This work is the first to define the Versatile Incremental Learning (VIL) scenario—where the class or domain incremental type of subsequent tasks is unknown. It proposes the ICON framework, which controls learning directions via CAST loss to avoid conflicts with historical tasks, and dynamically expands output nodes with the IC incremental classifier to address the cross-domain intra-class overwriting problem, comprehensively surpassing existing CIL/DIL methods on three benchmarks.

Background & Motivation

Incremental Learning (IL) aims to continuously accumulate knowledge from sequentially arriving tasks while overcoming catastrophic forgetting. Existing IL scenarios are divided into two categories:

  • Class IL (CIL): Different classes across tasks under the same domain (e.g., continuously learning new classes of objects)
  • Domain IL (DIL): Different domains across tasks for the same classes (e.g., the same classes under different weather/environments)

Core Problem: Existing methods strongly assume that subsequent tasks only introduce new classes or only introduce new domains, whereas in reality, both variations may appear randomly. For instance, in autonomous driving, the model must learn new object classes while adapting to new environmental conditions, without knowing beforehand what the next task will introduce.

New Challenges Introduced by VIL:

Intra-class domain confusion: Distribution discrepancies of the same class across different domains lead to overwriting of classifier weights.

Inter-domain class confusion: DIL methods assume constant classes and fail to adapt when encountering new classes.
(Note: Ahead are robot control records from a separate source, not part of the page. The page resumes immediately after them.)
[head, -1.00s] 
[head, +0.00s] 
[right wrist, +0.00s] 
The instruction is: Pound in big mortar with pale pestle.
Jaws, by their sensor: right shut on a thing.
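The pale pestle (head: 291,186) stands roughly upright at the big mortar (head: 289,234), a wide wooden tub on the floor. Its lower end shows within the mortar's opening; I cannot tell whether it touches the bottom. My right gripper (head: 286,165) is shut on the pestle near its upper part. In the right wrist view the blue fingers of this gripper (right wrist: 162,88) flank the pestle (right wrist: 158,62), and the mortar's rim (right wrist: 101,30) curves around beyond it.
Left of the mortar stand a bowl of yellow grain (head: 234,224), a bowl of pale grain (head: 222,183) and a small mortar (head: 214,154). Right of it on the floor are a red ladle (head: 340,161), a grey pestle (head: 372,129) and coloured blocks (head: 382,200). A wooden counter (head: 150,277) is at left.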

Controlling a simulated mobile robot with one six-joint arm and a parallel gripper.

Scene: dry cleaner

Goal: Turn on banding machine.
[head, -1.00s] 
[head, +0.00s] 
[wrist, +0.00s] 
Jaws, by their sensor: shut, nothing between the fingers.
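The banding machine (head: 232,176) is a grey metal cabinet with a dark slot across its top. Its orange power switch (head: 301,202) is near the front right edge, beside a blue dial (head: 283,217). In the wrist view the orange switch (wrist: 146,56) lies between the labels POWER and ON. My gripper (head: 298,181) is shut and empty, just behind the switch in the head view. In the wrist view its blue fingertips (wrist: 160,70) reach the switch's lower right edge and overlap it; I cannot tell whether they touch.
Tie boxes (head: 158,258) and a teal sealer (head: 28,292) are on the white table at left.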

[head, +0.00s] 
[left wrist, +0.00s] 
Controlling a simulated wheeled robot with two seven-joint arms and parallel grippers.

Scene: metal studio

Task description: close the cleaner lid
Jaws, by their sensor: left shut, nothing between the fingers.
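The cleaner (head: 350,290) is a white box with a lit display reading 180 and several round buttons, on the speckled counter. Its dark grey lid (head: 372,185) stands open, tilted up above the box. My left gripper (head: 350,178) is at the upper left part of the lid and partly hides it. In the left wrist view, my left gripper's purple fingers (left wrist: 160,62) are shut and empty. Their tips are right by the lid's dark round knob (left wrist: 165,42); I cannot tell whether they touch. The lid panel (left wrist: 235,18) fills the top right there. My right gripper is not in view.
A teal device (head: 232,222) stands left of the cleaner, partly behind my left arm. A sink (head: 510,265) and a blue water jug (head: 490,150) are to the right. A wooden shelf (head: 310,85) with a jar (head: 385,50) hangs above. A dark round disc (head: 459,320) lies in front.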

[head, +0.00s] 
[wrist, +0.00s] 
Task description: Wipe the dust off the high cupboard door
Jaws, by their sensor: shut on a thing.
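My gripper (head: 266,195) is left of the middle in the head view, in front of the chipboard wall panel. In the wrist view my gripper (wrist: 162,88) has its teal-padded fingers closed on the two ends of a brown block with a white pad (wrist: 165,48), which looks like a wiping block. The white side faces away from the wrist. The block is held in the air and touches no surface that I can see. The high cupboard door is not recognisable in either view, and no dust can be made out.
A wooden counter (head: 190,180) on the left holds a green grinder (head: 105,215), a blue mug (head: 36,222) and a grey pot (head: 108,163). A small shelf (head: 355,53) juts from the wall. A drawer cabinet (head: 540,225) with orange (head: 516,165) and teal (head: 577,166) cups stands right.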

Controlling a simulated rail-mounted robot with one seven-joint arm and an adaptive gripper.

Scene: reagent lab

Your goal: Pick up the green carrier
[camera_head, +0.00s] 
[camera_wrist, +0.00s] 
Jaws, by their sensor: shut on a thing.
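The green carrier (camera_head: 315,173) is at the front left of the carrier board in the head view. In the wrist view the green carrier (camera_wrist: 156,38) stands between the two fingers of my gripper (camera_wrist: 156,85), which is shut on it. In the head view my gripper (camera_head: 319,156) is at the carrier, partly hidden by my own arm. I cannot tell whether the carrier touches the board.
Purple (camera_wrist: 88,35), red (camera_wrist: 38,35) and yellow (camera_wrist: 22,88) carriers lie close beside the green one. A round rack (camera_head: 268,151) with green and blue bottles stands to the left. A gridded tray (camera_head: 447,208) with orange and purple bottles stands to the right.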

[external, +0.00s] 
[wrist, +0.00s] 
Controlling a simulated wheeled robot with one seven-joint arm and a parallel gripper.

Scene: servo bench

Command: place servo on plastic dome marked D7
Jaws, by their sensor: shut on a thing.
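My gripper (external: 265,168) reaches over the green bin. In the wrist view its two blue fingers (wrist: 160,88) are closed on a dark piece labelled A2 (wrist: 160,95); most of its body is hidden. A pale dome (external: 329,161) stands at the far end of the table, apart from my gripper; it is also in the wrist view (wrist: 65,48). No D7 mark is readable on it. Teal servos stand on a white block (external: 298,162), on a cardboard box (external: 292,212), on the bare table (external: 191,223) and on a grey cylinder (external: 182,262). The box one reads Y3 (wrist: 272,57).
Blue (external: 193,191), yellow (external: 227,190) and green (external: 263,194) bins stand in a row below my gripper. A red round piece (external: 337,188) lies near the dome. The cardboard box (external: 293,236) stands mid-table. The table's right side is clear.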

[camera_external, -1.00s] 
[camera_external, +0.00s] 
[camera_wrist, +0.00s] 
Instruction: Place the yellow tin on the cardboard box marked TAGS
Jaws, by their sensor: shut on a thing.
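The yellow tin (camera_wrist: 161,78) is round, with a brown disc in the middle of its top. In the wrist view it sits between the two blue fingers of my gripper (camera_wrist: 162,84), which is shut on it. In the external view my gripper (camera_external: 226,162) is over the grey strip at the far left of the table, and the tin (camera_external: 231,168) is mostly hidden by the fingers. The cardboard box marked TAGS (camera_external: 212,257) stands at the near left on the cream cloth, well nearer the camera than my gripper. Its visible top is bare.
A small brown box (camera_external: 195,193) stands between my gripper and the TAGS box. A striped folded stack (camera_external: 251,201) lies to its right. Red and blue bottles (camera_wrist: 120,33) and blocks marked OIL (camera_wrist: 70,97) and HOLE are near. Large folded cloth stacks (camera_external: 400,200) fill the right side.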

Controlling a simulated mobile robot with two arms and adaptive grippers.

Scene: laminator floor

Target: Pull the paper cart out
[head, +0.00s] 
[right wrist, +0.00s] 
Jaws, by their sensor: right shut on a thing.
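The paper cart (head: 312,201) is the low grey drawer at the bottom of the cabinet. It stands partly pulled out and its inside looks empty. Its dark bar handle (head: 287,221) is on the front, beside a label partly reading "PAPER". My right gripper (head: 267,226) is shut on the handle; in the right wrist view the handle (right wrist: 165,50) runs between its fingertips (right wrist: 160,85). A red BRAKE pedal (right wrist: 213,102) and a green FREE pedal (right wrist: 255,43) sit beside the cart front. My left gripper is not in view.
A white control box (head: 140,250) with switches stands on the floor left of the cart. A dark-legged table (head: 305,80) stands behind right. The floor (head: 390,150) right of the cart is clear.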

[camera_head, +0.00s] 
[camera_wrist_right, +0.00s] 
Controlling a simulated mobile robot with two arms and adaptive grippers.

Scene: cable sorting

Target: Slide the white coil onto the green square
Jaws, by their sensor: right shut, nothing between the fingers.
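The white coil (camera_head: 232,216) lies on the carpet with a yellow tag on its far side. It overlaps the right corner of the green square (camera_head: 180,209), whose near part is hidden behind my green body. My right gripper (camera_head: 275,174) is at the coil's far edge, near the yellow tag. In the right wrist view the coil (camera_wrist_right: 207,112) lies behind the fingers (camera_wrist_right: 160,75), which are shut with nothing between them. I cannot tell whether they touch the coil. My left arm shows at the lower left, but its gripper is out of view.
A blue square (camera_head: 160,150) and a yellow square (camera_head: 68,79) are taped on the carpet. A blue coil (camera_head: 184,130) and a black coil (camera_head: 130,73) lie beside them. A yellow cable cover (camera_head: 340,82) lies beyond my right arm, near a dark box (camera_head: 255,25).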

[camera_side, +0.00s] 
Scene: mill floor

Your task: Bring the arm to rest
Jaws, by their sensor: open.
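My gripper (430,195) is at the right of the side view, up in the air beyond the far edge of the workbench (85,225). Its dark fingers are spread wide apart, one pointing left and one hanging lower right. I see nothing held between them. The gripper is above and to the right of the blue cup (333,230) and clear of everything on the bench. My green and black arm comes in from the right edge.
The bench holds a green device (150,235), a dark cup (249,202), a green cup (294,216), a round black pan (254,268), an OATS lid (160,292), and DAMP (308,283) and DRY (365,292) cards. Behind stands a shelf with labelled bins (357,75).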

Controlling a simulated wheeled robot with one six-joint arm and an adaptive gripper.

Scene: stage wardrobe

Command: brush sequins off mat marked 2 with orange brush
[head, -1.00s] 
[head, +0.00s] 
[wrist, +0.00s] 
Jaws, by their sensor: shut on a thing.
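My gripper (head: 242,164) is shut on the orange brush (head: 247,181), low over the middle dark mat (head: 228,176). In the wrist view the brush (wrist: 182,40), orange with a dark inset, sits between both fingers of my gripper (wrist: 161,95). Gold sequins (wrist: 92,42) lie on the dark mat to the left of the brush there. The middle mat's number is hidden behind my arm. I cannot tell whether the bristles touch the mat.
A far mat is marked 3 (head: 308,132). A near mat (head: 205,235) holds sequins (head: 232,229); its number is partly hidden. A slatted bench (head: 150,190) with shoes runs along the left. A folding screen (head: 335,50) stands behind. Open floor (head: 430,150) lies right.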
Classifier drift: Classifier weights are heavily overwritten when learning new domains of existing classes.

Method

Overall Architecture

ICON (Incremental Classifier with Adaptation Shift cONtrol) is based on a frozen ViT backbone + trainable adapter architecture, consisting of two core components:

  1. CAST (Cluster-based Adaptation Shift conTrol): Cluster-based regularization of adapter weight shifts to control the learning direction.
  2. IC (Incremental Classifier): Dynamically expands classifier output nodes based on class difficulty.

Key Designs

  1. CAST Loss — Cluster-based Adaptation Shift Control:

Key Observation: When the IL type changes between consecutive tasks (e.g., switching from CIL to DIL), the shift directions of the adapter weights differ significantly. Without constraints, the learning directions of the model across different task types will conflict with each other.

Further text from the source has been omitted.